» TASK BRIEF
Pictures are to be left out. Copy exactly the lines from the one containing "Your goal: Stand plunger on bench" to the one containing "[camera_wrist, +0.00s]", both ends kept.

Robot task records:
* * * * * * * * *

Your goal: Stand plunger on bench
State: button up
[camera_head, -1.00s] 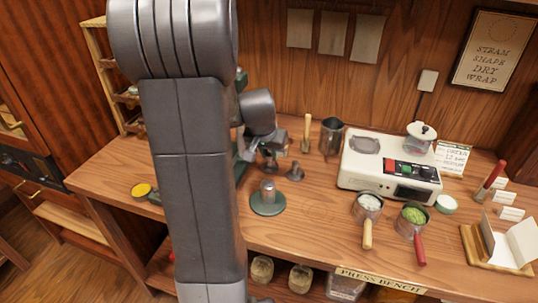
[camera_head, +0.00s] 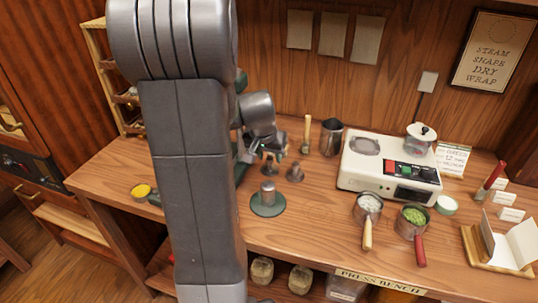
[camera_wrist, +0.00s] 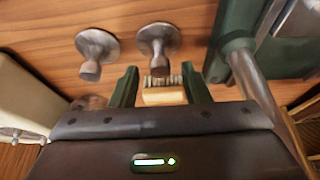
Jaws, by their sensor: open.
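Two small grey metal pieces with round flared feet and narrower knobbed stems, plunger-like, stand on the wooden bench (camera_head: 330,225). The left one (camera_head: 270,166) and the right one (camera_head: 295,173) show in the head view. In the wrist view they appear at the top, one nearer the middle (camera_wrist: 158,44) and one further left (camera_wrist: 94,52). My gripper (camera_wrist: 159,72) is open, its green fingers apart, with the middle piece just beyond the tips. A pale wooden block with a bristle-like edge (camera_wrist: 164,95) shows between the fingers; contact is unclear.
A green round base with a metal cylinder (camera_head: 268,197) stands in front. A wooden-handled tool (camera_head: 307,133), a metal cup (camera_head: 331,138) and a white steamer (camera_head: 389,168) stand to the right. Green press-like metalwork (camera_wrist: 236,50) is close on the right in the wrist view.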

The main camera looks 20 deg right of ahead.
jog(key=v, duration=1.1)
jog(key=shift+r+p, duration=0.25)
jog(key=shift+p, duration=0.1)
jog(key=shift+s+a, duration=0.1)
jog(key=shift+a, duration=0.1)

* * * * * * * * *

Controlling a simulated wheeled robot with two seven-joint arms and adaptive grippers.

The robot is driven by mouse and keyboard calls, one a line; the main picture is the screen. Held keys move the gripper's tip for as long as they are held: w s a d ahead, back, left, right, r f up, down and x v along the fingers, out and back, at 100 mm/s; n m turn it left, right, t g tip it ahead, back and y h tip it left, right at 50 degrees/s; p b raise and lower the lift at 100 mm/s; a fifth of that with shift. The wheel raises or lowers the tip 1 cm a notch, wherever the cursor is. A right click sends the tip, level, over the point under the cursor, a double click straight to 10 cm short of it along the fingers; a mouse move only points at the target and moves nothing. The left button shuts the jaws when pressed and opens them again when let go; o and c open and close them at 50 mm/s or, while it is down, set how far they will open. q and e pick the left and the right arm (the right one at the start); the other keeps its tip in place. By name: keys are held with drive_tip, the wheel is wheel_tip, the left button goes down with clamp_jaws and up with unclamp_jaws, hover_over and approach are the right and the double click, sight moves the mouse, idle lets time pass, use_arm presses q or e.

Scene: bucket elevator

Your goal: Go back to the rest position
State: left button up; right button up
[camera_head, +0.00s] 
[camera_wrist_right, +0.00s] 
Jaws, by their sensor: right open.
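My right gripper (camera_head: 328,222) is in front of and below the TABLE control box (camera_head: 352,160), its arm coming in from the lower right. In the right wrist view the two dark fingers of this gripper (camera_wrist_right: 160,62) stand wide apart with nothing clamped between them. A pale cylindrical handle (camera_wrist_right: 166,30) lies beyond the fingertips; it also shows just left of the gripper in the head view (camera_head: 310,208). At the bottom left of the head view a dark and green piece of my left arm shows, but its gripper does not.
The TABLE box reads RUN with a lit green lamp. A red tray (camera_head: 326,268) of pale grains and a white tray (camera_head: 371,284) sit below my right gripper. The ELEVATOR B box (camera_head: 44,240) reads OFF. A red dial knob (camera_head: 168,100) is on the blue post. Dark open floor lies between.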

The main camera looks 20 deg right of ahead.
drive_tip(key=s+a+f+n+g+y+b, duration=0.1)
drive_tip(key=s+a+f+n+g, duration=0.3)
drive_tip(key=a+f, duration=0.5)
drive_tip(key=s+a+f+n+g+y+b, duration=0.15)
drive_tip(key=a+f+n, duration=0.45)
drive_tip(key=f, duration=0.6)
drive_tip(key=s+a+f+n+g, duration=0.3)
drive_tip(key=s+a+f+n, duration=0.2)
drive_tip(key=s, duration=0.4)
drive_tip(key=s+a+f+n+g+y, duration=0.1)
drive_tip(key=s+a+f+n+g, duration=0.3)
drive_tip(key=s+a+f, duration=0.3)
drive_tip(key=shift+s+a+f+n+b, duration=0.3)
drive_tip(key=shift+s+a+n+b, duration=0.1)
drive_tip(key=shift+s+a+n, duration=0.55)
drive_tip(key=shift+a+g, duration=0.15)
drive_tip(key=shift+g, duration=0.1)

* * * * * * * * *

» SOLUTION FOR THIS PROBLEM
Your goal: Stand plunger on bench
State: button up
[camera_head, -1.00s] 
[camera_head, +0.00s] 
[camera_wrist, +0.00s] 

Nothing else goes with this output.